[start]

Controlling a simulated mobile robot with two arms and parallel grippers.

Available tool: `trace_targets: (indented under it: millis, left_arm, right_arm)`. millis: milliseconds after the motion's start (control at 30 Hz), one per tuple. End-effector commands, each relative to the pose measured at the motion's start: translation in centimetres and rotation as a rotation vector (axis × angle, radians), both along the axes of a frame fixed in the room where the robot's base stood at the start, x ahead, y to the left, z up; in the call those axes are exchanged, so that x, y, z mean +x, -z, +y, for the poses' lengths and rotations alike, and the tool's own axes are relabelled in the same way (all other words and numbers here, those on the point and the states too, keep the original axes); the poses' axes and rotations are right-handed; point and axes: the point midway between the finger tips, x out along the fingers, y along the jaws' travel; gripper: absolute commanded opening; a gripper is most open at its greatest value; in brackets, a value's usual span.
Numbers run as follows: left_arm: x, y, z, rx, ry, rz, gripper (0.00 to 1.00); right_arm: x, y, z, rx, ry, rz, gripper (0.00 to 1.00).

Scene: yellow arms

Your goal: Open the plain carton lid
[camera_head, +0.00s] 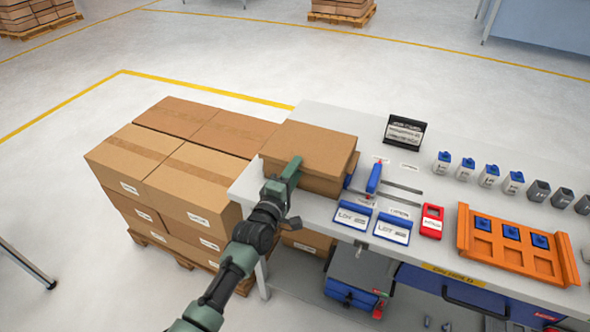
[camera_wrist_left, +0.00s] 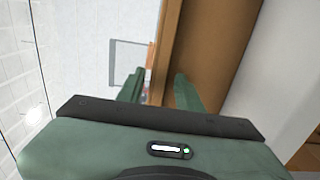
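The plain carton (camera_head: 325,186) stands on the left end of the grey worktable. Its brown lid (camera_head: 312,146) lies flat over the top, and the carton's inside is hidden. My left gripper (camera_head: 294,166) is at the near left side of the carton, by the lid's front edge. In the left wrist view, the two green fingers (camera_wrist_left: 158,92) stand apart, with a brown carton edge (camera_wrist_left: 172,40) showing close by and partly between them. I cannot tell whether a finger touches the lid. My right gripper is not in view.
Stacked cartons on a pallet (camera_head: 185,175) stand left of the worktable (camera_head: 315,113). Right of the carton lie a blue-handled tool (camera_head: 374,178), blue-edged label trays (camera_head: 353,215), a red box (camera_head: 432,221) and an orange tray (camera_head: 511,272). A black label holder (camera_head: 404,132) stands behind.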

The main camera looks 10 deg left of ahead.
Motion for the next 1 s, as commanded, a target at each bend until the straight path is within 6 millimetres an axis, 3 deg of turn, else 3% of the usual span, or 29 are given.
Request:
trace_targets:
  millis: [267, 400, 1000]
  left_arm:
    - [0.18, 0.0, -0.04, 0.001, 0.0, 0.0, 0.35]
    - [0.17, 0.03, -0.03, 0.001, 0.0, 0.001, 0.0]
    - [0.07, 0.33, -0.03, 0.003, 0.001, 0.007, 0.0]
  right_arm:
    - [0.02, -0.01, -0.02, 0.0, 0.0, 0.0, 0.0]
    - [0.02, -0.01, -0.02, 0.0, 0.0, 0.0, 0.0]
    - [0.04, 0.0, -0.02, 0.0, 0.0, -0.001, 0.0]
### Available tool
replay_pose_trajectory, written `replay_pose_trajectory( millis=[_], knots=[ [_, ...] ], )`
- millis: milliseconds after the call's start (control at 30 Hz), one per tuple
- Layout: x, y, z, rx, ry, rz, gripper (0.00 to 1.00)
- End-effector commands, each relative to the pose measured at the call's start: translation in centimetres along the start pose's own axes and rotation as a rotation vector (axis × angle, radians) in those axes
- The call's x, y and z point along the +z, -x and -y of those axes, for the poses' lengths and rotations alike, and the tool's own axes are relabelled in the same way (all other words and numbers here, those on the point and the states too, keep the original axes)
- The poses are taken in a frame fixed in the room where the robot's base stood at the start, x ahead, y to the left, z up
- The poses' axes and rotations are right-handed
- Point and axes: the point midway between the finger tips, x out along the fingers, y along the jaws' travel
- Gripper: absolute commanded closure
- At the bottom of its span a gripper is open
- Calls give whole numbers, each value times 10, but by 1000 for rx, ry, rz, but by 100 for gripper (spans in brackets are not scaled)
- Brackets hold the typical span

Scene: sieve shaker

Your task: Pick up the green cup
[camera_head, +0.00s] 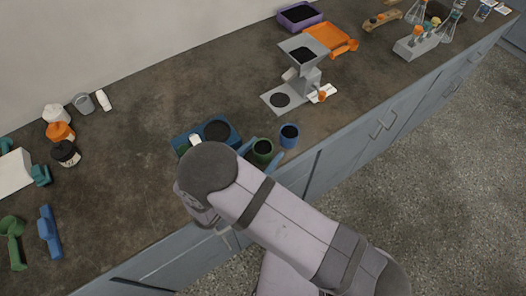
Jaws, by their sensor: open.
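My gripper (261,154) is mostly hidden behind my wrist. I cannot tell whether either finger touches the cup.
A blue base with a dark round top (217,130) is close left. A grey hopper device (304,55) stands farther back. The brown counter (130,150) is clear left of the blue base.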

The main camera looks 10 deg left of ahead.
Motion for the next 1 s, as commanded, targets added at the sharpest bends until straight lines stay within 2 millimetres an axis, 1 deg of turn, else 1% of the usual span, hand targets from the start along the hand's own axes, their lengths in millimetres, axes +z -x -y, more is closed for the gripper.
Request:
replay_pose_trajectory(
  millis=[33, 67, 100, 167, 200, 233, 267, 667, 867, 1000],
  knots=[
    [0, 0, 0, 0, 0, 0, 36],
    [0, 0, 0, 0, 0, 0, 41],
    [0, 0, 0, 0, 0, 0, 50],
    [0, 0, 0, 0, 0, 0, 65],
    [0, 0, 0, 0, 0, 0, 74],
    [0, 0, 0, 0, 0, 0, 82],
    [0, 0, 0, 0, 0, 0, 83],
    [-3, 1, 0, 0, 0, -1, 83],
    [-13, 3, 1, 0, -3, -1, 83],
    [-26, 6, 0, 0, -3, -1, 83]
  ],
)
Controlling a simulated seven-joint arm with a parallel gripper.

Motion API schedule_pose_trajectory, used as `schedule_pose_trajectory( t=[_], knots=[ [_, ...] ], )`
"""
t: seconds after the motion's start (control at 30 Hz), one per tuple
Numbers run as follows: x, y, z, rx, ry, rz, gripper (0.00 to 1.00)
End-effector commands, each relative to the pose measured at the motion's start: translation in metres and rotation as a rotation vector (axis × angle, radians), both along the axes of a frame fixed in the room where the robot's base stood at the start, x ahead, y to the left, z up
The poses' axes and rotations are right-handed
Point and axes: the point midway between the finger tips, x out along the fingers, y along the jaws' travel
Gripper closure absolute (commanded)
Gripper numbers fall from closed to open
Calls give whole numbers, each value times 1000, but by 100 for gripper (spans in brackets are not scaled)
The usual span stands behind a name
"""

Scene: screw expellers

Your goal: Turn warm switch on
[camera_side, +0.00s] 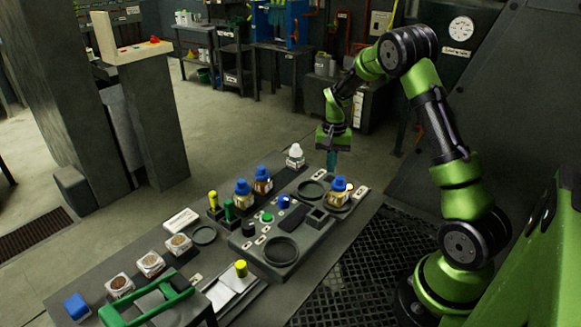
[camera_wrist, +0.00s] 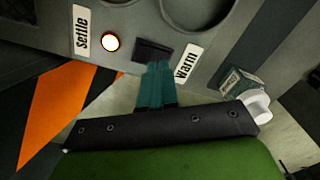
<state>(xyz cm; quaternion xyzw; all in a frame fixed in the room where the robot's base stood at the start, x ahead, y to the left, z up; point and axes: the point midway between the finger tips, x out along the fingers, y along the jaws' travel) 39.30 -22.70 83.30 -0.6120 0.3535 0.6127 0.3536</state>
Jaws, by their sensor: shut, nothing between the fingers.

[end]

- _WHAT IS ASKED_
From the records above, copy exactly the stretch from the line holding "[camera_wrist_left, +0.00s]" through the line holding "- End-effector commands, each", both ends included, without the pictures.

- _WRITTEN RESPONSE_
[camera_wrist_left, +0.00s] 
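The plain carton (camera_head: 325,186) stands on the left end of the grey worktable. Its brown lid (camera_head: 312,146) lies flat over the top, and the carton's inside is hidden. My left gripper (camera_head: 294,166) is at the near left side of the carton, by the lid's front edge. In the left wrist view, the two green fingers (camera_wrist_left: 158,92) stand apart, with a brown carton edge (camera_wrist_left: 172,40) showing close by and partly between them. I cannot tell whether a finger touches the lid. My right gripper is not in view.
Stacked cartons on a pallet (camera_head: 185,175) stand left of the worktable (camera_head: 315,113). Right of the carton lie a blue-handled tool (camera_head: 374,178), blue-edged label trays (camera_head: 353,215), a red box (camera_head: 432,221) and an orange tray (camera_head: 511,272). A black label holder (camera_head: 404,132) stands behind.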

The main camera looks 10 deg left of ahead.
Motion for the next 1 s, as commanded, a target at each bend until the straight path is within 6 millimetres an axis, 3 deg of turn, else 3% of the usual span, or 29 are given.
Request:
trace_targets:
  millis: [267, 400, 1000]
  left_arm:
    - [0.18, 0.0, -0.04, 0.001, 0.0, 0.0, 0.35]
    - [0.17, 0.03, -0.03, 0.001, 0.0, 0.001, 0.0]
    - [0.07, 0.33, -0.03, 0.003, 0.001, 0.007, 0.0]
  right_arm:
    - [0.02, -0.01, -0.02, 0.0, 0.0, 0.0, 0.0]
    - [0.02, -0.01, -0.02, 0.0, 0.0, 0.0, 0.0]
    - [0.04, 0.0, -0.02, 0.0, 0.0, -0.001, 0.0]
### Available tool
replay_pose_trajectory, written `replay_pose_trajectory( millis=[_], knots=[ [_, ...] ], )`
- millis: milliseconds after the call's start (control at 30 Hz), one per tuple
- Layout: x, y, z, rx, ry, rz, gripper (0.00 to 1.00)
- End-effector commands, each relative to the pose measured at the call's start: translation in centimetres along the start pose's own axes and rotation as a rotation vector (axis × angle, radians) in those axes

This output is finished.